---- DATA SUPPLIED
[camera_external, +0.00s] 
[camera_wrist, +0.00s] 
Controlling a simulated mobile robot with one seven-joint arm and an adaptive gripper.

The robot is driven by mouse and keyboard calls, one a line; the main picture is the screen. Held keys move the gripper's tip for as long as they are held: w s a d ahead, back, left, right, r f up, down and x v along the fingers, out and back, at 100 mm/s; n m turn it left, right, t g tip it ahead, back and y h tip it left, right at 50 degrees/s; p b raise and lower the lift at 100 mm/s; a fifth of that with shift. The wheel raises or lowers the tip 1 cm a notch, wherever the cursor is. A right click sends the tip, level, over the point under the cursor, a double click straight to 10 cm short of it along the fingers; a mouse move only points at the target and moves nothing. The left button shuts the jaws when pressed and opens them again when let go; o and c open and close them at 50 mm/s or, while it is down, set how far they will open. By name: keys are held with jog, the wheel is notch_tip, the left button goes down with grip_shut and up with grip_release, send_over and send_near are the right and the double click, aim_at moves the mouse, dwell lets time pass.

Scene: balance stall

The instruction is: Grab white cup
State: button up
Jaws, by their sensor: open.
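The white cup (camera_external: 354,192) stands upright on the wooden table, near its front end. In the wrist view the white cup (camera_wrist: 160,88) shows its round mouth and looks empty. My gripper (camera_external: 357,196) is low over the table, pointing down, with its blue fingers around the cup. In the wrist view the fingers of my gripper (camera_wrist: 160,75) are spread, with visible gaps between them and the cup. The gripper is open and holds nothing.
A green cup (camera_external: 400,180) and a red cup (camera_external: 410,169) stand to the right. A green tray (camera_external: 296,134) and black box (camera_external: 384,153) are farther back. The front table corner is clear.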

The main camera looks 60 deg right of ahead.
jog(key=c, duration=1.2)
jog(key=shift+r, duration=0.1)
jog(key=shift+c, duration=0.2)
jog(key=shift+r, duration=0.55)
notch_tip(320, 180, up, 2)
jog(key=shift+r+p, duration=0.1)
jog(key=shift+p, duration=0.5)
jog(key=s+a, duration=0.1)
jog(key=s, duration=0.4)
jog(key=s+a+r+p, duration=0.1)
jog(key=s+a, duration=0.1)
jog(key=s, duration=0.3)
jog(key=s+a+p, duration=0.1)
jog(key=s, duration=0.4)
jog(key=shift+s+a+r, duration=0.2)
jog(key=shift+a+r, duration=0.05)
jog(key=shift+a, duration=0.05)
--------
---- DATA SUPPLIED
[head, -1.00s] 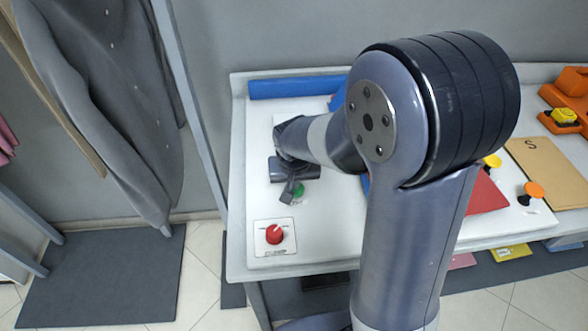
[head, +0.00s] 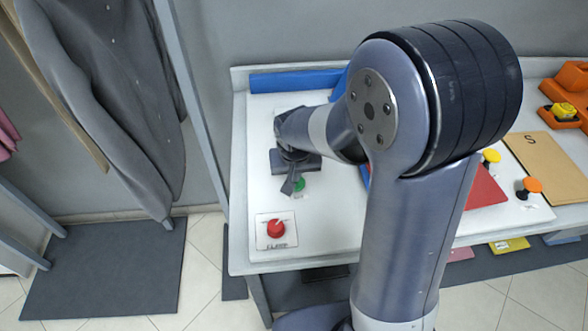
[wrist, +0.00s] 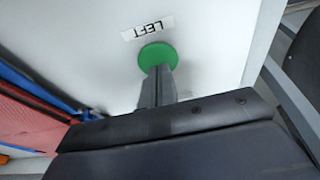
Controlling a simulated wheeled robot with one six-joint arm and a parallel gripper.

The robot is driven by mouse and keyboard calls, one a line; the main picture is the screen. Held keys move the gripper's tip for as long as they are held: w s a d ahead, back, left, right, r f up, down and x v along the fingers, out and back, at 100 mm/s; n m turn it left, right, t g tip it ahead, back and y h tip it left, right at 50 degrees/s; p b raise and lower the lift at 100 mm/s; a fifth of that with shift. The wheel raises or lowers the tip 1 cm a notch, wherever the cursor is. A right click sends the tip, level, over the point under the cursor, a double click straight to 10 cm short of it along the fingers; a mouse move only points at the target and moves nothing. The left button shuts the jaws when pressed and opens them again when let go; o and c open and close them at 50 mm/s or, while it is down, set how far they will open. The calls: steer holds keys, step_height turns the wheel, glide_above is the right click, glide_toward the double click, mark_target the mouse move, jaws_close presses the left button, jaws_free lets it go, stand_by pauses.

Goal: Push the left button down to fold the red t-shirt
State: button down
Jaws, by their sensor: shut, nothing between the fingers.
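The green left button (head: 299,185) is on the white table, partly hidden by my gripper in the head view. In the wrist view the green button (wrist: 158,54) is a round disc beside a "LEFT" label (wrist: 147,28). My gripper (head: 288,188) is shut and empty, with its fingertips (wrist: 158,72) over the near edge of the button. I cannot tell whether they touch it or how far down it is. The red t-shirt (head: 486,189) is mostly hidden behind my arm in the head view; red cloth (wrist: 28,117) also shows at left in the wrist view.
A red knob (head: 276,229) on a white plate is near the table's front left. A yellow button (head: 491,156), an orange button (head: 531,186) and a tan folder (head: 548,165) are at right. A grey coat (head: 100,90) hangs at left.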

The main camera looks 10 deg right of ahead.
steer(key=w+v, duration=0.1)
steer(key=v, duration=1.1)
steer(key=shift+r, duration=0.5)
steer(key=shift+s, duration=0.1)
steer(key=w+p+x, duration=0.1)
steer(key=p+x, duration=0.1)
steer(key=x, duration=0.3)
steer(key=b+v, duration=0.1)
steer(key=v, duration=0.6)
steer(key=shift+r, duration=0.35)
--------
---- DATA SUPPLIED
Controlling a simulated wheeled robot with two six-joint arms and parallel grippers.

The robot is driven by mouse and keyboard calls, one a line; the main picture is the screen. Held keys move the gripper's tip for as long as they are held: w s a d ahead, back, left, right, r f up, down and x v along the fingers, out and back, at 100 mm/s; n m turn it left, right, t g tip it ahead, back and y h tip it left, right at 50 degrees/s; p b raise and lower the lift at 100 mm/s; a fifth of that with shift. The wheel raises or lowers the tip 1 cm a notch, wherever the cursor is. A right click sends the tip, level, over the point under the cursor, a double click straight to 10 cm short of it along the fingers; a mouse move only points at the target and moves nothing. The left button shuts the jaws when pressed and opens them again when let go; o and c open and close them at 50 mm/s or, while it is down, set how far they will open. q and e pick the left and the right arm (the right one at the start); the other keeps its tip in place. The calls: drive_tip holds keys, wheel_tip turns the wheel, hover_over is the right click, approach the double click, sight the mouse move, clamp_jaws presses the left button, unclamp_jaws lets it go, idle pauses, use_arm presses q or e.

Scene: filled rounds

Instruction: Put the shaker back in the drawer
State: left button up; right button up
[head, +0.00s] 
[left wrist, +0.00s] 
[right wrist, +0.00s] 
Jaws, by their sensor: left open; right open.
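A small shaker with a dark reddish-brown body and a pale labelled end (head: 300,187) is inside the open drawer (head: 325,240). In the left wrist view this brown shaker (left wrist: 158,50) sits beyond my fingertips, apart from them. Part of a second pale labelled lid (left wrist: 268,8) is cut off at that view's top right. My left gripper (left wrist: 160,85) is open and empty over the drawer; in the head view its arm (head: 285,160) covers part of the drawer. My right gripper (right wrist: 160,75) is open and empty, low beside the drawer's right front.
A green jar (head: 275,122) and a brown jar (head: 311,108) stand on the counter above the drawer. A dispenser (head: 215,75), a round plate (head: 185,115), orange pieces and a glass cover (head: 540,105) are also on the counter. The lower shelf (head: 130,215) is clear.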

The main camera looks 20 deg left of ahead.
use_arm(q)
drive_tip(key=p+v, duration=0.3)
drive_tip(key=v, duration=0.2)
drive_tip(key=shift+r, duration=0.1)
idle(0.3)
--------
# EXERCISE PROMPT:
Set out every line from the material that contains the string "parallel".

# FULL SOLUTION:
Controlling a simulated wheeled robot with one six-joint arm and a parallel gripper.
Controlling a simulated wheeled robot with two six-joint arms and parallel grippers.

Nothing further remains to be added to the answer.